The Phoenician alphabet, called by convention the Proto-Canaanite alphabet for inscriptions older than around 1050 BC, is the oldest verified alphabet. The earliest known alphabetic (or "proto-alphabetic") inscriptions known is the so-called Proto-Sinaitic (or Proto-Canaanite) script sporadically attested in the Sinai and in Canaan in the late Middle and Late Bronze Age. The script was not widely used until the rise of new Semitic kingdoms in the 13th and 12th centuries BC. The Phoenician alphabet is a direct continuation of the "Proto-Canaanite" script of the Bronze Age collapse period.

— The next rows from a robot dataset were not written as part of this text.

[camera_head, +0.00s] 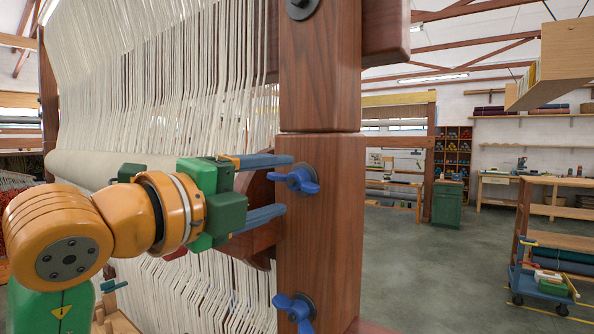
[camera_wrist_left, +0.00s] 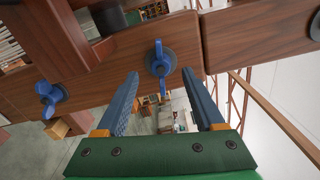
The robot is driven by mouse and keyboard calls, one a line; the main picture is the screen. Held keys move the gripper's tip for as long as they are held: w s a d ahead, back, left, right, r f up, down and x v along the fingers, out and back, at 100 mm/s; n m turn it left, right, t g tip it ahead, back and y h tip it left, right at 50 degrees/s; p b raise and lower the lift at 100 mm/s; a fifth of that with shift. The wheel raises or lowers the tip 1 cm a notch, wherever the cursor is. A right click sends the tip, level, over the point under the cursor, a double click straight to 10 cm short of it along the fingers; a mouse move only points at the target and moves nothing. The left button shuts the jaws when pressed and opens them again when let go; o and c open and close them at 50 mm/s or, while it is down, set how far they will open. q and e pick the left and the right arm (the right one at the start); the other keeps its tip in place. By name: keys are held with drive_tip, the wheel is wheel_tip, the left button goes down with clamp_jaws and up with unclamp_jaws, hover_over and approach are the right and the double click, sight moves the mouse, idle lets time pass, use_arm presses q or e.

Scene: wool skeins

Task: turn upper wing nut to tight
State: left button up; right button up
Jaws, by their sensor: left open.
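The upper wing nut (camera_head: 299,179) is blue and sits on a round washer on the wooden loom post (camera_head: 320,225). Its wings lie nearly level, tilted slightly down to the right. My left gripper (camera_head: 288,185) is open, its two blue fingers pointing at the post, one above and one below the nut's left wing. In the left wrist view the nut (camera_wrist_left: 160,64) shows between and just beyond the open fingertips (camera_wrist_left: 160,74), with clear gaps on both sides. The lower wing nut (camera_head: 295,308) is on the same post below; it also shows in the wrist view (camera_wrist_left: 49,97). My right gripper is not in view.
Pale warp threads (camera_head: 170,75) and a cloth roll (camera_head: 105,167) are behind my left arm. A round fitting (camera_head: 301,5) is higher on the post. Right of the post is open floor (camera_head: 440,270), with a blue trolley (camera_head: 537,285) further right.

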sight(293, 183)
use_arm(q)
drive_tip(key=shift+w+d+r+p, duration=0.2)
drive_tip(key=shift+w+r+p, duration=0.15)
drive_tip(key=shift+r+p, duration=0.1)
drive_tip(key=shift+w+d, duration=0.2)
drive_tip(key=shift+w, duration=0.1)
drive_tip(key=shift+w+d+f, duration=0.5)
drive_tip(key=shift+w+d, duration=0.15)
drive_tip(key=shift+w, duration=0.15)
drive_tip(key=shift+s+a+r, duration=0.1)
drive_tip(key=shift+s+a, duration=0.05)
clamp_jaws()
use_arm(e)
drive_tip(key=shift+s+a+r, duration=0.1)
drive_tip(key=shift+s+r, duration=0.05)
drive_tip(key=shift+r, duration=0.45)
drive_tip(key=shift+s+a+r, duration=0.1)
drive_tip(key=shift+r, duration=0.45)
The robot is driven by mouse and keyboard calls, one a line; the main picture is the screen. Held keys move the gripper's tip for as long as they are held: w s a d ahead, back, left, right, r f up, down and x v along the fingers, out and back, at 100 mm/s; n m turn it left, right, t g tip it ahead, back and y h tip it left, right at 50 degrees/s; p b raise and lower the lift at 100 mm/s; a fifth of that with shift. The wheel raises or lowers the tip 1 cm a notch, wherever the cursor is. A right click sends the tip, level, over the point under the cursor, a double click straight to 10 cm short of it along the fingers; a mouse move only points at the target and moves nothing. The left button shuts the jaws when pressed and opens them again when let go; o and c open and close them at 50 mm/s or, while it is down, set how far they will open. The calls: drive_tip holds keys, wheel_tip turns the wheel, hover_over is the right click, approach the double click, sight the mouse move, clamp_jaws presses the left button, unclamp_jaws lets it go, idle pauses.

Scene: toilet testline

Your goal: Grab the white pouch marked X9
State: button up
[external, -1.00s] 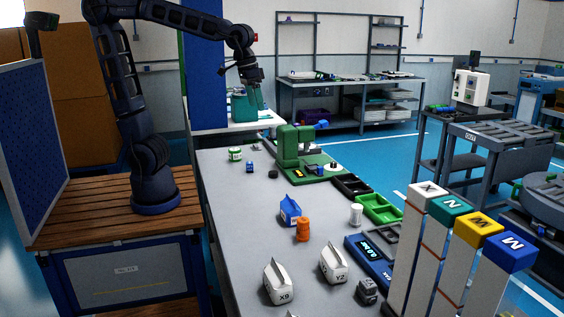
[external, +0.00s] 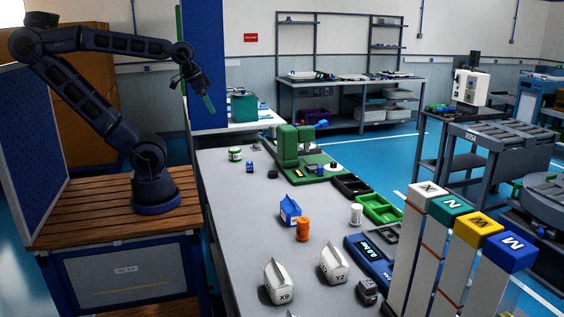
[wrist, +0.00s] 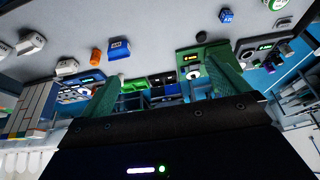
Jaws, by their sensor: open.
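The white pouch marked X9 (external: 279,283) stands upright on the near end of the long grey table in the external view, with a folded pointed top. A similar white pouch marked Y2 (external: 334,265) stands to its right. My gripper (external: 208,103) is high beyond the table's left edge, far from both pouches, empty. In the wrist view its green fingers (wrist: 163,88) are spread apart.
A blue carton (external: 290,211) and an orange bottle (external: 303,230) stand behind the pouches. A white bottle (external: 356,214), a blue display unit (external: 368,259) and tall lettered posts (external: 428,190) are to the right. The table's left strip is clear.

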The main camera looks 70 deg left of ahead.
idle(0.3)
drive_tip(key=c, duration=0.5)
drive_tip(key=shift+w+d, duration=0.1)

Being the Phoenician alphabet the pillar for the development of other alphabets such as the Aramaic, Hebrew, Arabic and Greek, it consequently led to the Latin alphabet. As I decided to use the initial letter of the course defined here for the creation of the symbol, in this case the letter "L" (Faculty of Letters), I chose to use it in its original shape (the analogous Phoenician way) - the lamed or lamedh, the symbol that corresponds to the twelfth letter of the Phoenician alphabet. Its direct meaning can be interpreted as a stimulus or incentive, and in a broader sense, it can even mean apprentice or student, which in this case perfectly reflects the ideal of college, teaching, education, encouraging the study, cultivation of mind, etc.